▸ **EXERCISE BRIEF**
Only the lines from the one containing "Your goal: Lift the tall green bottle" through the one containing "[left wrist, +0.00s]" are to be copied, exactly and with both ends kept.

▸ **EXERCISE INPUT**
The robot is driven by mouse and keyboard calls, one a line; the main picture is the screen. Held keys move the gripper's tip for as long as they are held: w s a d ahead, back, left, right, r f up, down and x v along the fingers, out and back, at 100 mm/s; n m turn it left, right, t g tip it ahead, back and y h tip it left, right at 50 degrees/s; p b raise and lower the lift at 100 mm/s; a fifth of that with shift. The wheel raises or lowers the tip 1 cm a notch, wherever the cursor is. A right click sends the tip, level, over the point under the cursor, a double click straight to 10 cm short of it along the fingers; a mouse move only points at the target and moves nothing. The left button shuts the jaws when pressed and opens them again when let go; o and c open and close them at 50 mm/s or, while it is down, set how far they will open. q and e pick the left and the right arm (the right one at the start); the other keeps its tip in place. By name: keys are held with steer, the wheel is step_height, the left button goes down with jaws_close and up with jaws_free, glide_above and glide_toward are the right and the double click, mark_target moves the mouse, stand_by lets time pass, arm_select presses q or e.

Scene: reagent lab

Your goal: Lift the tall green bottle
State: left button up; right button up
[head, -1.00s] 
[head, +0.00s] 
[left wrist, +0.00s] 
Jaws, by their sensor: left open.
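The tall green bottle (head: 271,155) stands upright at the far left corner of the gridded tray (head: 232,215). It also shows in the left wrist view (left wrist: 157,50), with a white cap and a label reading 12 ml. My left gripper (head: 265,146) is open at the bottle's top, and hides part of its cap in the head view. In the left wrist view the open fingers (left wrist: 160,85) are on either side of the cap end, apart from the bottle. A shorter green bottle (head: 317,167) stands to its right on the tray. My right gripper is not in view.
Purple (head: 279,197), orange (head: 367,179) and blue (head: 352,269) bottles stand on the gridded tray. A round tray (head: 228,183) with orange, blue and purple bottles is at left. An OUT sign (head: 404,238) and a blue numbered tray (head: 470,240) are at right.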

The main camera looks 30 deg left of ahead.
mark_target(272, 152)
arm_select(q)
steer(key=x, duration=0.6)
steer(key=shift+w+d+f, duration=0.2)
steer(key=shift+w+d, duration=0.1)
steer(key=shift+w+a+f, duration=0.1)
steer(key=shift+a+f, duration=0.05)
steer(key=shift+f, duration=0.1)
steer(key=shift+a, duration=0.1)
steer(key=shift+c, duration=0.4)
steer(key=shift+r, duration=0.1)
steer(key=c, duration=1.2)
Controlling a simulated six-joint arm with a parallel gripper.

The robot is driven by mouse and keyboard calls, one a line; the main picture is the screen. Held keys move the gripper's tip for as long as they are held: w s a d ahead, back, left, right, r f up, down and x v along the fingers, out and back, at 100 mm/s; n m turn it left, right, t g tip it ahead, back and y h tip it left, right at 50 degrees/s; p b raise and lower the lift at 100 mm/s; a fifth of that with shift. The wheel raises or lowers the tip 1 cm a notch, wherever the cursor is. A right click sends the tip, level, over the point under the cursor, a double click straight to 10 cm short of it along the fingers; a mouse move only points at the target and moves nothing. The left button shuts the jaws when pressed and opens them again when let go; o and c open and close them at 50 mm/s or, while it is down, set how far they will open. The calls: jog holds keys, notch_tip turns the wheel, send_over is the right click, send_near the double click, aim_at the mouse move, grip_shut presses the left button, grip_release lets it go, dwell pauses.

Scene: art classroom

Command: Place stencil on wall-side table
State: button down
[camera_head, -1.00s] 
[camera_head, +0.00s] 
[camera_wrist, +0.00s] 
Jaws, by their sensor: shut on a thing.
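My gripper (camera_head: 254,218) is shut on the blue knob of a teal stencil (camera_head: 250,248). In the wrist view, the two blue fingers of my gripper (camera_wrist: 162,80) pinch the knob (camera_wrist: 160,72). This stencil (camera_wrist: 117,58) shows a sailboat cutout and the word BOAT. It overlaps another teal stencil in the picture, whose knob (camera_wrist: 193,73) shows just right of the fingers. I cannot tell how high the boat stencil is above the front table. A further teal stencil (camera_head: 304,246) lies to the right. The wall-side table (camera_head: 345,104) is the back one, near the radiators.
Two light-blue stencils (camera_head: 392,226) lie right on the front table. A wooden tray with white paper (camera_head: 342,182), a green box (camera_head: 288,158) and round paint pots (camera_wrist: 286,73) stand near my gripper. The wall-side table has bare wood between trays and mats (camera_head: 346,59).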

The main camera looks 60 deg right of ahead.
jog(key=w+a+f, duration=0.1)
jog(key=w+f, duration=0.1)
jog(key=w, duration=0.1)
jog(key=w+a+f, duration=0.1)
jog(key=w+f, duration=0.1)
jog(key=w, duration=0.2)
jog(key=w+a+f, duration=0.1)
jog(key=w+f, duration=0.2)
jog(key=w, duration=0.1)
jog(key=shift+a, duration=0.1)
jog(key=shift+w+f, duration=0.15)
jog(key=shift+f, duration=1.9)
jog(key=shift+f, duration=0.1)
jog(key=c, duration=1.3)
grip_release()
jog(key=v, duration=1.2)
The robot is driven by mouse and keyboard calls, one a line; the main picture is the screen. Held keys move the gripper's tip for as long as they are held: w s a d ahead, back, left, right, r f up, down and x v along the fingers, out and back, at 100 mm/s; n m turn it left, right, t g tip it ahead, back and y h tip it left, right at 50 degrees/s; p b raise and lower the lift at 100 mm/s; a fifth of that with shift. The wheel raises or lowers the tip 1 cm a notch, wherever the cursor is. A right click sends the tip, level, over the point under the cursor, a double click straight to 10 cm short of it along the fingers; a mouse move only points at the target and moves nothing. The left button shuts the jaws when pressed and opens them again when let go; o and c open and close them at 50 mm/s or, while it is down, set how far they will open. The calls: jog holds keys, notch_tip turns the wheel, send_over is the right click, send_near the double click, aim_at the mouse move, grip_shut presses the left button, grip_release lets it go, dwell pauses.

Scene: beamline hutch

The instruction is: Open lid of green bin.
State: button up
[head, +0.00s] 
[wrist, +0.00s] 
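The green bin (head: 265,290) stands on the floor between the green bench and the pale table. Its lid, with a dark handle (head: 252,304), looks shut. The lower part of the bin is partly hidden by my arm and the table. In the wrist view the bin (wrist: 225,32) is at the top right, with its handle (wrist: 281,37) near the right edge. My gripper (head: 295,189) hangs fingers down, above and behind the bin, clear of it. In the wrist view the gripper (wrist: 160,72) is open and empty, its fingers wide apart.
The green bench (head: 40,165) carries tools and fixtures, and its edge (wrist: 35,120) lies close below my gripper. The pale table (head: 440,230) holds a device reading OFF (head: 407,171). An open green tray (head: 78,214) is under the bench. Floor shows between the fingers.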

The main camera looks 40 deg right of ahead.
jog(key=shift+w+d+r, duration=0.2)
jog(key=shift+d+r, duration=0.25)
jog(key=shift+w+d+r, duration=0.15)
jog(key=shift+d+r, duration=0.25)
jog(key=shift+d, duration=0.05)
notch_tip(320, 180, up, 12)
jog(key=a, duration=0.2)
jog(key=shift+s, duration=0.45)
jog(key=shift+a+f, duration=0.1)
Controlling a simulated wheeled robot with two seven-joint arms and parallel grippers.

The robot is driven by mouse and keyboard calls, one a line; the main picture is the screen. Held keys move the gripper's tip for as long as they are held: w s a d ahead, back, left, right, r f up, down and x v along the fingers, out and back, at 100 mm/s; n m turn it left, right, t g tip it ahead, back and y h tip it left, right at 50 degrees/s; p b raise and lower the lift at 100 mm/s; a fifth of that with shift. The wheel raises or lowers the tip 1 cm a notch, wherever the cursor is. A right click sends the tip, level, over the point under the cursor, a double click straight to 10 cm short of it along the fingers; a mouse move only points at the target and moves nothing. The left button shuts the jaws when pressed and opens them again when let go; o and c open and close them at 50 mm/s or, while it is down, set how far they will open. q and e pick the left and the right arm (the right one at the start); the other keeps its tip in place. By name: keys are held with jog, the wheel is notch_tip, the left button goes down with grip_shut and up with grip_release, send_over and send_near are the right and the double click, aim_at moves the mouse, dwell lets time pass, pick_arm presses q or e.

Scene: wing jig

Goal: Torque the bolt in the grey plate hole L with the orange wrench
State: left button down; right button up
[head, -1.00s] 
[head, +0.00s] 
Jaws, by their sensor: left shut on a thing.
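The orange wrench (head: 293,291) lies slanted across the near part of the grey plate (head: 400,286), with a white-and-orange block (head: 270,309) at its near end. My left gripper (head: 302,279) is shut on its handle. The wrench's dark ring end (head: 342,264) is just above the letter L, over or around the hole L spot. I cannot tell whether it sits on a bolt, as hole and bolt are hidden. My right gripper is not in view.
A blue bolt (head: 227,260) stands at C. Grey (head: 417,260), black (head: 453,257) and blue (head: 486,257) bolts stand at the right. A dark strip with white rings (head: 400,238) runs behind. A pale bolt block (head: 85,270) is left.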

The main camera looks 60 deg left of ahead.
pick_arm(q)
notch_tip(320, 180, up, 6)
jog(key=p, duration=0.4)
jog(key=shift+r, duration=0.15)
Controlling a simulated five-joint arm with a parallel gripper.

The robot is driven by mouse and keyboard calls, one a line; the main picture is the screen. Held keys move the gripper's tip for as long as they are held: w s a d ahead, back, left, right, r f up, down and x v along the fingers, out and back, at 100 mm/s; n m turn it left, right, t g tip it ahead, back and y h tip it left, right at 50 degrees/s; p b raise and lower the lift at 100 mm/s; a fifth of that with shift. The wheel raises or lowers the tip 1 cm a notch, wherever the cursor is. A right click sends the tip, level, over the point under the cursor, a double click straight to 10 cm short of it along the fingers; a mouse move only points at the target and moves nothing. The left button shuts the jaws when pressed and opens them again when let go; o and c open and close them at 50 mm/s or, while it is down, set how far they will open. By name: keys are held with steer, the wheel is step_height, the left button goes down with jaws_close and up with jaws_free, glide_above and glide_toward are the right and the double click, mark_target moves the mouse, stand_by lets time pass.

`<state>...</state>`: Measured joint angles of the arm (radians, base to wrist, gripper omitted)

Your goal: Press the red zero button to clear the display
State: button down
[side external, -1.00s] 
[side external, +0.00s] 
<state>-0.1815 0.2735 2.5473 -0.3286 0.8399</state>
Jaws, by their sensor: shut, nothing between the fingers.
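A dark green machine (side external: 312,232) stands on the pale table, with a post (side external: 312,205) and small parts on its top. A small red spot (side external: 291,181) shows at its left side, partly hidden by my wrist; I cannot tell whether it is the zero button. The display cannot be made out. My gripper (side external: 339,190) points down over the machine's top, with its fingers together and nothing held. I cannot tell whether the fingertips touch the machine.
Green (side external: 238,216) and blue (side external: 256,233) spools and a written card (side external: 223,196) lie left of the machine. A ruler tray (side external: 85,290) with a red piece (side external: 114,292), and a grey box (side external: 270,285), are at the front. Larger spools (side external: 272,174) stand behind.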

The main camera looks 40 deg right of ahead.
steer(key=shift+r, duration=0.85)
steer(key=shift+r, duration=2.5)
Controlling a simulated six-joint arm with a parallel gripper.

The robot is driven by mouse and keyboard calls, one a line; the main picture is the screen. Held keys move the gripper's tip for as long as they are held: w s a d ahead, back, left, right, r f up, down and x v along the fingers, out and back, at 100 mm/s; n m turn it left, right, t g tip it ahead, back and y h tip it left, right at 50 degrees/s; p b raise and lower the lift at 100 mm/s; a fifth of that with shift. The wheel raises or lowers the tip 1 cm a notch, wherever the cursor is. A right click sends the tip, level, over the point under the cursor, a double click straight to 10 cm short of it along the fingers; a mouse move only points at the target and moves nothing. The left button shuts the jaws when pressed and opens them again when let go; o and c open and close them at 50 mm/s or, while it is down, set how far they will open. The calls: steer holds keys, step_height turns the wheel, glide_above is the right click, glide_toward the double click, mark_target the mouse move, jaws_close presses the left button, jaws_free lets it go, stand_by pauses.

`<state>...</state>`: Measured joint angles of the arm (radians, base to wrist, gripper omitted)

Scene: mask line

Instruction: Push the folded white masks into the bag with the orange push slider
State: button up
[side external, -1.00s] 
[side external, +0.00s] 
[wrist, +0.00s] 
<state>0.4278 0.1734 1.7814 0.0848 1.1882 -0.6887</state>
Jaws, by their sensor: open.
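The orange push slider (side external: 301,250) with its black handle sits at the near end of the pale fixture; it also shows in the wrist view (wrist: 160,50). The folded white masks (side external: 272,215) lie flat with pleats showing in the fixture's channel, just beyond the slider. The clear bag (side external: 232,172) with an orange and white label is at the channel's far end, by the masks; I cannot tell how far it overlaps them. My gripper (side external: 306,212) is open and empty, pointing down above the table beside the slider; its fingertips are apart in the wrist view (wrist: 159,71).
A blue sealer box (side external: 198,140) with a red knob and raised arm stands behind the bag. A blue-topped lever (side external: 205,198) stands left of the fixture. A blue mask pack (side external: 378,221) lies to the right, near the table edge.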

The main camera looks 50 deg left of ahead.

▸ **SOLUTION TO THIS PROBLEM**
Your goal: Lift the tall green bottle
State: left button up; right button up
[head, -1.00s] 
[head, +0.00s] 
[left wrist, +0.00s] 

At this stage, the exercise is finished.